Which OS/GPU/Driver are you using? 

Also could you post the runtime code? A compilable test-case would make it easy to reproduce and track-down the problem.

0 Likes

Well, Murphy's Law just hit me again. For the simple test code, it is now working again - the barrier caused some problems.

However, I remember that I have added the barrier *because* the kernel wasn't working as expected and system freezes occured. Anyway, I will come back to that as soon as our test system is finally up and running...

0 Likes

Are you using a 7xx GPU with group-size larger than 64 for this kernel?

I have seen driver resetting using above combination before.
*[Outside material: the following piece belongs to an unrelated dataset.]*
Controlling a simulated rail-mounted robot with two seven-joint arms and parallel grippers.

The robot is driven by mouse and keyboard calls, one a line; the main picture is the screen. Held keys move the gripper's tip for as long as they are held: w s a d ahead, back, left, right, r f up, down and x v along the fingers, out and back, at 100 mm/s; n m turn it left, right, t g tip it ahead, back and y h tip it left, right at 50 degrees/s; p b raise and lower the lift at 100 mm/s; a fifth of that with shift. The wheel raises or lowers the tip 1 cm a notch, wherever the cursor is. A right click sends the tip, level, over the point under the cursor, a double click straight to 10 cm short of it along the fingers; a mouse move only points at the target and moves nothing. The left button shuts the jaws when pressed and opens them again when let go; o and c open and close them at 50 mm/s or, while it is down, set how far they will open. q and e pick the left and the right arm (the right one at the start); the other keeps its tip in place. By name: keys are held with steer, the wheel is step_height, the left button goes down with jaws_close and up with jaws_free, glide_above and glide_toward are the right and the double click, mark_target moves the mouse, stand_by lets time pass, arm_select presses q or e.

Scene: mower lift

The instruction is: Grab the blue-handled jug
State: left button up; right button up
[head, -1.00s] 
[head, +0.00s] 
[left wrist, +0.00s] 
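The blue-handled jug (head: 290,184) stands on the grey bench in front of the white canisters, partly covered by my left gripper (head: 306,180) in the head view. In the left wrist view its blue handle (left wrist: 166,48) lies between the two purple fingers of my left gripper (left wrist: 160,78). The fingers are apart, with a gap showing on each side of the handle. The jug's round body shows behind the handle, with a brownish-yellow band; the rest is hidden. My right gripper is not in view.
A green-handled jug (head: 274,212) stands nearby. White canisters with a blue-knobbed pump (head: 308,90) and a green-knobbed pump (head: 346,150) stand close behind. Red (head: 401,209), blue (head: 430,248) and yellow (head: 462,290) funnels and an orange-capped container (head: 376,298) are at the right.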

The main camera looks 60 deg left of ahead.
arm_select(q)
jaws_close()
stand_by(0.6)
Its always better to query group-size from runtime using function - clGetKernelWorkGroupInfo

0 Likes

Thanks for the input! I have first observed the freezes using a new 64 bit linux kernel (I think it was 2.6.33). Some more days passed by and the test system finally became unavailable, so I've tried it today on a Windows 7, 64 bit, where it worked. The GPU was a Radeon HD 5850, so the group size was not an issue. A linux test system should be back soon...

0 Likes

for (unsigned int i = get_global_id(0); i < size; i += get_global_size(0))
barrier()
This is illegal in OpenCL. If a barrier is inside control flow, then every thread must hit the barrier on each iteration of the loop. Because the loop count is different for each thread, the result are undefined, and in the case of running on our 5XXX GPU's, your kernel deadlocks the hardware.
0 Likes

Yeah, a barrier within a for-loop is certainly a bad thing if it can't be reached by all threads...

0 Likes